begin
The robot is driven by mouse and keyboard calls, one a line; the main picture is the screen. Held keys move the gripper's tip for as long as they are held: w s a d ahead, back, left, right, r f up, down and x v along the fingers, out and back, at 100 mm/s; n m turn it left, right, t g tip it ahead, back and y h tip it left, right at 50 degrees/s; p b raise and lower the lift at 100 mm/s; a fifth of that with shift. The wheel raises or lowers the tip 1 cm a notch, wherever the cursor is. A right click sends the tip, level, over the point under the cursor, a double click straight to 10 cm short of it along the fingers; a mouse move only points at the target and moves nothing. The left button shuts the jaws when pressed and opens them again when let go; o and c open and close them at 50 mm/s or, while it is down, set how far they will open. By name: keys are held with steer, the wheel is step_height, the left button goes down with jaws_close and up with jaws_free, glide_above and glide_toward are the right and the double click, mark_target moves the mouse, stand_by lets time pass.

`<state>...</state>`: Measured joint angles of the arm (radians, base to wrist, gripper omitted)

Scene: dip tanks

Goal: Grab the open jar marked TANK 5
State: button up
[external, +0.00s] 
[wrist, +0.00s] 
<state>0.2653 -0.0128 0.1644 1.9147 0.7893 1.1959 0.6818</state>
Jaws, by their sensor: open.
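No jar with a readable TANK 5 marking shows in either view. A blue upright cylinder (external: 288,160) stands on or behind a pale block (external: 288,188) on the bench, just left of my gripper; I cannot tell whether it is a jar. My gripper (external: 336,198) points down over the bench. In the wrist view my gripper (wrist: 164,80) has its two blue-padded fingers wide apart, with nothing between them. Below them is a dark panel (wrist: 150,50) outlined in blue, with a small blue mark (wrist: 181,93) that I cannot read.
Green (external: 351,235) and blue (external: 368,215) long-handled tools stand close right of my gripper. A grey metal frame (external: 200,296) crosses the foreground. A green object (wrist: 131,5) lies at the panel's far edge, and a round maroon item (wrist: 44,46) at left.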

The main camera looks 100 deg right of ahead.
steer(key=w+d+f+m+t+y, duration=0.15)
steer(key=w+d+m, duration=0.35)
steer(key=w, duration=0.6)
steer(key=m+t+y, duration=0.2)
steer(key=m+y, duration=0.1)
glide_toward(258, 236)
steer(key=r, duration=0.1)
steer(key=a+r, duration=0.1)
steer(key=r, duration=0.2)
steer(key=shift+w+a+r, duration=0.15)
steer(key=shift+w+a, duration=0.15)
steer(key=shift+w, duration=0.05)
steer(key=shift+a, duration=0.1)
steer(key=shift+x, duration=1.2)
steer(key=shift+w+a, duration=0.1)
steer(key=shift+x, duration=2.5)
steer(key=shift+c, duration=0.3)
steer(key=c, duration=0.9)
end
▸ **EXERCISE PROMPT**: Word for word, quote all of the data above.

▸ **RESULT OF THIS EXERCISE**:
The robot is driven by mouse and keyboard calls, one a line; the main picture is the screen. Held keys move the gripper's tip for as long as they are held: w s a d ahead, back, left, right, r f up, down and x v along the fingers, out and back, at 100 mm/s; n m turn it left, right, t g tip it ahead, back and y h tip it left, right at 50 degrees/s; p b raise and lower the lift at 100 mm/s; a fifth of that with shift. The wheel raises or lowers the tip 1 cm a notch, wherever the cursor is. A right click sends the tip, level, over the point under the cursor, a double click straight to 10 cm short of it along the fingers; a mouse move only points at the target and moves nothing. The left button shuts the jaws when pressed and opens them again when let go; o and c open and close them at 50 mm/s or, while it is down, set how far they will open. By name: keys are held with steer, the wheel is step_height, the left button goes down with jaws_close and up with jaws_free, glide_above and glide_toward are the right and the double click, mark_target moves the mouse, stand_by lets time pass.

`<state>...</state>`: Measured joint angles of the arm (radians, base to wrist, gripper omitted)

Scene: dip tanks

Goal: Grab the open jar marked TANK 5
State: button up
[external, +0.00s] 
[wrist, +0.00s] 
<state>0.2653 -0.0128 0.1644 1.9147 0.7893 1.1959 0.6818</state>
Jaws, by their sensor: open.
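No jar with a readable TANK 5 marking shows in either view. A blue upright cylinder (external: 288,160) stands on or behind a pale block (external: 288,188) on the bench, just left of my gripper; I cannot tell whether it is a jar. My gripper (external: 336,198) points down over the bench. In the wrist view my gripper (wrist: 164,80) has its two blue-padded fingers wide apart, with nothing between them. Below them is a dark panel (wrist: 150,50) outlined in blue, with a small blue mark (wrist: 181,93) that I cannot read.
Green (external: 351,235) and blue (external: 368,215) long-handled tools stand close right of my gripper. A grey metal frame (external: 200,296) crosses the foreground. A green object (wrist: 131,5) lies at the panel's far edge, and a round maroon item (wrist: 44,46) at left.

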The main camera looks 100 deg right of ahead.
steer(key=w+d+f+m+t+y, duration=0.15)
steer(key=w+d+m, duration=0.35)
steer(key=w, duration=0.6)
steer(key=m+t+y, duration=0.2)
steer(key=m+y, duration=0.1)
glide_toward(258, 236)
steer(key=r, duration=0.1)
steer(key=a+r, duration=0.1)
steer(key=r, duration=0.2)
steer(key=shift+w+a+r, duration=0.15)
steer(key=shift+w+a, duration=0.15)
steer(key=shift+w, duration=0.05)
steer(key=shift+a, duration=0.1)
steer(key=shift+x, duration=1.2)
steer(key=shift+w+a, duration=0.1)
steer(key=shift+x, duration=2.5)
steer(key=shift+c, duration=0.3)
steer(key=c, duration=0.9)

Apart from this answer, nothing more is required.